GEO_REF can also be used for moving a reactant or product geometry in the direction of the transition state.  Consider two data sets, reactant.mop and product.mop in folder M:\, in which the heat of formation of the optimized product geometry is lower than that of the optimized reactant geometry.  The product geometry geometry can be moved in the direction of the transition state by using keyword GEO_REF="M:\reactant.mop"  The .arc file can then be edited to give a new data set, product_on_slope.mop.  The reactant geometry can then be moved in the direction of this new geometry by using keyword GEO_REF="M:\product_on_slope.mop"  Again, edit the .arc file to give reactant_on_slope.mop.  Why was the product moved first?  Because by moving it towards the reactant geometry, its heat of formation would rise in proportion to the distance to the reactant geometry. When the reactant geometry is moved towards the product geometry on the slope, the distance from the starting reactant geometry to the product geometry on the slope is less, so the rise in energy would be less.

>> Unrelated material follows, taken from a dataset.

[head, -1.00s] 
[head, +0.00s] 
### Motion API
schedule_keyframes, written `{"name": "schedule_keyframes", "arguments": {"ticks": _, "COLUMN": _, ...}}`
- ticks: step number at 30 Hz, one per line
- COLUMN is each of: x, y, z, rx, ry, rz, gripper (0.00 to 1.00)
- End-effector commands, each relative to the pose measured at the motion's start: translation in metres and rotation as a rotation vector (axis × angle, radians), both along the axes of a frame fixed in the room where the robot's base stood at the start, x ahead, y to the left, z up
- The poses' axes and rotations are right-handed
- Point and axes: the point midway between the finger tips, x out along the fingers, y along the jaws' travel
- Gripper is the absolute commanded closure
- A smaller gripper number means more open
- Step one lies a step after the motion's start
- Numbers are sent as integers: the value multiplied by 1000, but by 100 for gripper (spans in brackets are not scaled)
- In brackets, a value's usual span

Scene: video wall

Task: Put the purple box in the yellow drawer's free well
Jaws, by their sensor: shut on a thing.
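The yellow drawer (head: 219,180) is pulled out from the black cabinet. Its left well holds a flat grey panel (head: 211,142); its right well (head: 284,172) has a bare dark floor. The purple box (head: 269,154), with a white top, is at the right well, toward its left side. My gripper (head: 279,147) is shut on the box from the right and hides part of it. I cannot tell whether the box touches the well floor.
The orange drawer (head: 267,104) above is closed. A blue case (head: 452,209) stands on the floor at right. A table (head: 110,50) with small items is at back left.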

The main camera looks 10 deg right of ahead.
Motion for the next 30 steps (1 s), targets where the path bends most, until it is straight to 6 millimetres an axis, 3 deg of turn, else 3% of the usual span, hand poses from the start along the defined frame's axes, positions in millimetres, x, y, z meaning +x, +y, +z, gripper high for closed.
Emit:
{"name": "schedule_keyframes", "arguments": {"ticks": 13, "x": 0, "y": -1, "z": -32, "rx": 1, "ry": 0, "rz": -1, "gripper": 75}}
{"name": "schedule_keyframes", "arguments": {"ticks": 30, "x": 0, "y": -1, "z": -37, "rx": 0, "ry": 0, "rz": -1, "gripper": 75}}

If keyword TS is present in a GEO_REF calculation, the optimization is not run.  Instead, the two geometries are averaged, and the result written to a new file <file>.new.

For the current exercise, a good approximation to the transition state can then be generated from the data set reactant_on_slope.mop by using keywords TS and GEO_REF="M:\product_on_slope.mop"

Error: "Fault detected in atom labels in a GEO_REF run"

If the only faults detected are those that involve hydrogen atoms, then add keyword GEO-OK, and do not have NOSWAP, and re-run. The hydrogen atoms will be put in their correct place automatically. Alternatively, edit either the data-set or the GEO_REF file to remove the fault.